Na contramão da memória de um dos episódios mais brutais do jornalismo brasileiro, a revista britânica Dazed publicou, nesta segunda-feira (2), uma entrevista com o funkeiro Oruam — filho de Marcinho VP, conhecido líder da facção criminosa Comando Vermelho. A matéria, que coincide com os 23 anos do assassinato do jornalista Tim Lopes, retrata Oruam como um “poeta da favela” e aposta numa abordagem que humaniza a trajetória do artista.
O ponto mais polêmico da reportagem, no entanto, foi a escolha do dia para publicação e a imagem utilizada no ensaio fotográfico. Em uma das fotos, Oruam aparece segurando um fuzil estilizado com câmeras fotográficas — uma referência direta à principal ferramenta de trabalho de Tim Lopes, morto durante uma investigação sobre prostituição infantil em bailes funk do Rio de Janeiro, à época controlados pela mesma facção criminosa ligada à família do cantor.
A revista também apresenta Oruam como um jovem tímido e talentoso, criado num lar evangélico, destacando o carinho familiar pelos seus poemas. Contudo, essa tentativa de suavização da imagem do funkeiro contrasta fortemente com sua relação com figuras como Elias Maluco — responsável pela execução de Tim Lopes — a quem Oruam já se referiu como “tio”. Elias comandou a tortura e o assassinato do jornalista, que foi queimado vivo após sofrer mutilações com uma espada de samurai.

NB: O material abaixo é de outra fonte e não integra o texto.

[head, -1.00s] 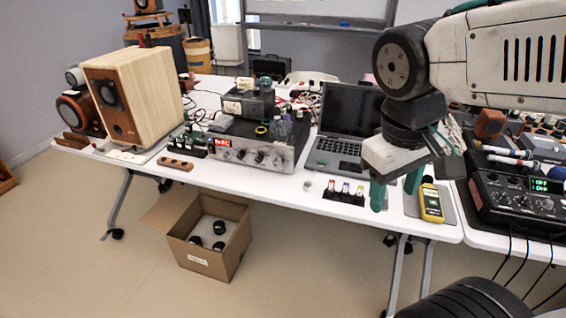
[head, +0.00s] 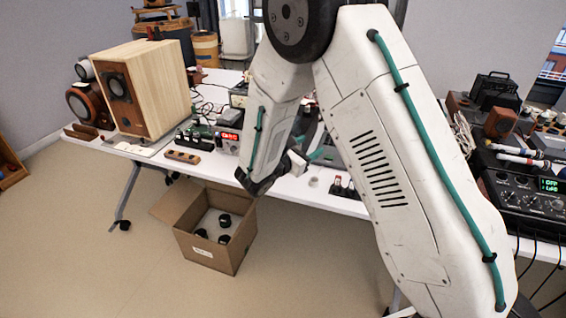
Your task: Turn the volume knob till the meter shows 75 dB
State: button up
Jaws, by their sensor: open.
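The silver-fronted amplifier (head: 225,147) stands on the white table, and only its left end with a red lit display shows. My arm hides the rest of its front, including the knobs. The meter is not visible; my arm covers the part of the table where it lay. My gripper (head: 313,147) is open, with its green fingers partly seen close to the amplifier's right side and the laptop's edge. Nothing shows between the fingers. My arm hides whether they touch anything.
A wooden speaker (head: 160,90) stands on the table at the left. An open cardboard box (head: 208,250) is on the floor in front of the table. A black mixer (head: 525,195) with cables is at the right. Small coloured-cap items (head: 340,187) stand near the front edge.

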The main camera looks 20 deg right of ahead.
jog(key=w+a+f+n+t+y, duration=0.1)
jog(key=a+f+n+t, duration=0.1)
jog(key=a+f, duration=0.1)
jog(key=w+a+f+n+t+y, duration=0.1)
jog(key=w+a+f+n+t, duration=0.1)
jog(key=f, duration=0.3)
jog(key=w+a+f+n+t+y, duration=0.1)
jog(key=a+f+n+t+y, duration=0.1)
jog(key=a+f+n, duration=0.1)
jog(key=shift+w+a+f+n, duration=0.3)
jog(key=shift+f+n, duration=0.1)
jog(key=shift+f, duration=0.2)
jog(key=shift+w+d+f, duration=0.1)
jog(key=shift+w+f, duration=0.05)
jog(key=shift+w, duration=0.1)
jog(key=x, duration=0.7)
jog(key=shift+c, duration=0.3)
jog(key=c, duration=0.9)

Polêmica com recursos públicos
A reportagem ainda critica o chamado “PL Anti-Oruam”, apresentado pela vereadora de São Paulo Amanda Vettorazzo (União), que busca impedir o uso de verbas públicas em eventos que façam alusão ao crime organizado
Entretanto, Oruam não faz questão de esconder sua afinidade com o Comando Vermelho. Ele já foi filmado interpretando músicas que exaltam diretamente a facção, como “Faixa de Gaza”, de MC Orelha, com versos que afirmam: “Comando Vermelho RL até o fim”. Além disso, participou de faixas ao lado de MC Poze do Rodo, ex-integrante confesso do CV, preso recentemente por apologia ao crime organizado.
Ligações familiares e empresariais
Oruam não esconde sua afinidade pela facção criminosa. As ligações além das conexões familiares. O envolvimento com figuras associadas ao tráfico não para por aí.
Oruam e sua companheira, Fernanda Valença, foram padrinhos do casamento de Poze com Vivi Noronha — apontada pela Polícia Civil do Rio de Janeiro como envolvida em esquemas de lavagem de dinheiro da facção criminosa.
A matéria da Dazed, embora procure criar uma narrativa de superação e arte, ignora o simbolismo e o peso histórico da data escolhida. Para muitos, a publicação representou um desrespeito à memória de Tim Lopes e um aceno perigoso à normalização de criminosos no cenário cultural.